#### WRITTEN EXERCISE:
Provide again, from the entries below, every line from the one containing "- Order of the" through the one containing "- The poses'", exactly as written, and no other line.

Stored items:
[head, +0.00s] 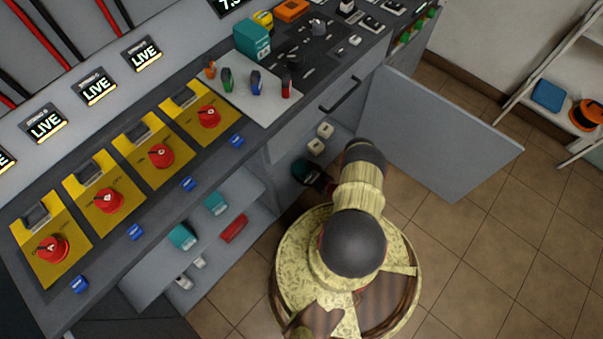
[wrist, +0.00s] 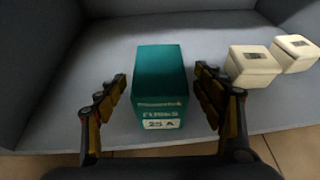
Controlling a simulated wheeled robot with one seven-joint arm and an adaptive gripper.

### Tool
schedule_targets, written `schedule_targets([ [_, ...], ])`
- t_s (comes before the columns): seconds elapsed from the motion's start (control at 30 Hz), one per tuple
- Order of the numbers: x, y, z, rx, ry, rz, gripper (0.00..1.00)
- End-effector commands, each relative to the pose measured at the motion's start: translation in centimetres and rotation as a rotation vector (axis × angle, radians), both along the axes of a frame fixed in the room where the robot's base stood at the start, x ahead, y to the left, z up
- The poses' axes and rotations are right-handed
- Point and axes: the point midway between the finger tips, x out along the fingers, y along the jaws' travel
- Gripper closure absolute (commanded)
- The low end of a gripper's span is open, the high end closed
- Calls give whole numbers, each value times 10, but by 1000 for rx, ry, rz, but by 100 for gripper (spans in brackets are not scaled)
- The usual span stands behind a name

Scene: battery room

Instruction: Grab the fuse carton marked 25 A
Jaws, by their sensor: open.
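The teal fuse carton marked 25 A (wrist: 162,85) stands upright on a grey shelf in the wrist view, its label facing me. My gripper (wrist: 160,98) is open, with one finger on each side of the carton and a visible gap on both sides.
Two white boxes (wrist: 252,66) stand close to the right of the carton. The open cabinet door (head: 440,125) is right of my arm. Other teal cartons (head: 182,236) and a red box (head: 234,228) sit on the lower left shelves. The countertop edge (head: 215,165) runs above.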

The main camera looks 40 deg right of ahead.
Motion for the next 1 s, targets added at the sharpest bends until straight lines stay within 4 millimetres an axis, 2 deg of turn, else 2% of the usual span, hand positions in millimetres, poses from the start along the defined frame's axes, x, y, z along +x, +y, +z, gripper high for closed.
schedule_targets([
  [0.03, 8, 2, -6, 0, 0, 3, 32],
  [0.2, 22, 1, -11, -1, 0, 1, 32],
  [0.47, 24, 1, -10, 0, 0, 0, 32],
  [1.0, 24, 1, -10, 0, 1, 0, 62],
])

==

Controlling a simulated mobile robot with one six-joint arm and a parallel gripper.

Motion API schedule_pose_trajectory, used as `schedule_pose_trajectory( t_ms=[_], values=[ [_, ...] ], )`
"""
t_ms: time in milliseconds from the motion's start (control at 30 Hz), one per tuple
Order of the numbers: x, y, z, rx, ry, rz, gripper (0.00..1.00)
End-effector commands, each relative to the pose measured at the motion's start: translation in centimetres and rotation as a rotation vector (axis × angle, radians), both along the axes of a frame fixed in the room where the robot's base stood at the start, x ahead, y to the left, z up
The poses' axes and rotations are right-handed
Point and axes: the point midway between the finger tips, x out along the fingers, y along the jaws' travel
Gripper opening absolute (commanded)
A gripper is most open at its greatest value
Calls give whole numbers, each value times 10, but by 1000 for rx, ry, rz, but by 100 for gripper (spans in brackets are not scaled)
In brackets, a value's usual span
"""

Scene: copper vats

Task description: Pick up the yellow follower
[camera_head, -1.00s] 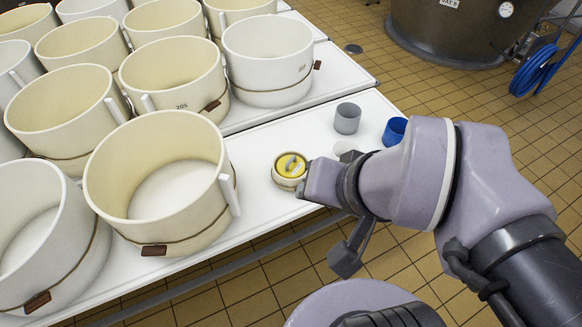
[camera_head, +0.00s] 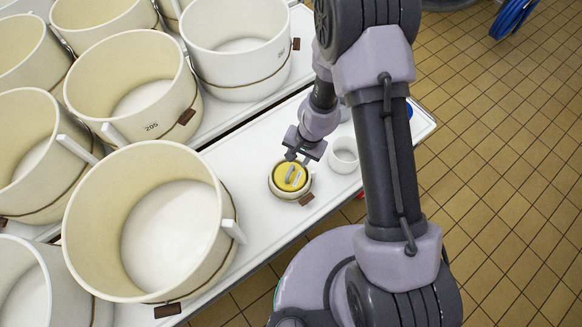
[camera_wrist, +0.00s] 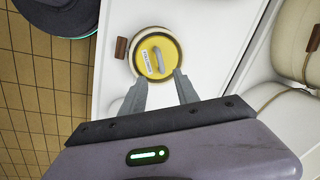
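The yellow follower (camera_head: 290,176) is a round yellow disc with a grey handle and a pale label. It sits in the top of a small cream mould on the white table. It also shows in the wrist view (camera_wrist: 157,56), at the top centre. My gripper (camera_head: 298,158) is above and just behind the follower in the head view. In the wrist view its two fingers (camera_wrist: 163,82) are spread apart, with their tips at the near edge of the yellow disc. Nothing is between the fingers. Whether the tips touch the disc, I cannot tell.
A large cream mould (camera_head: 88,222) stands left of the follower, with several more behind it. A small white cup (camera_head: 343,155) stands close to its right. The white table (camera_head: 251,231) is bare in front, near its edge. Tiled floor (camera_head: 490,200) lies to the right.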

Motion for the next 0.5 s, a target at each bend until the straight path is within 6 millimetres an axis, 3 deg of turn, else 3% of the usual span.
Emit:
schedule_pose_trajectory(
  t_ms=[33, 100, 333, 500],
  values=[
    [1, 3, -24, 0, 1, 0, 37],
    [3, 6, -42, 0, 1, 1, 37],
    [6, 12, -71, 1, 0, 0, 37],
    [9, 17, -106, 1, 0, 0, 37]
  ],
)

#### TASK ANSWER:
- Order of the numbers: x, y, z, rx, ry, rz, gripper (0.00..1.00)
- End-effector commands, each relative to the pose measured at the motion's start: translation in centimetres and rotation as a rotation vector (axis × angle, radians), both along the axes of a frame fixed in the room where the robot's base stood at the start, x ahead, y to the left, z up
- The poses' axes and rotations are right-handed

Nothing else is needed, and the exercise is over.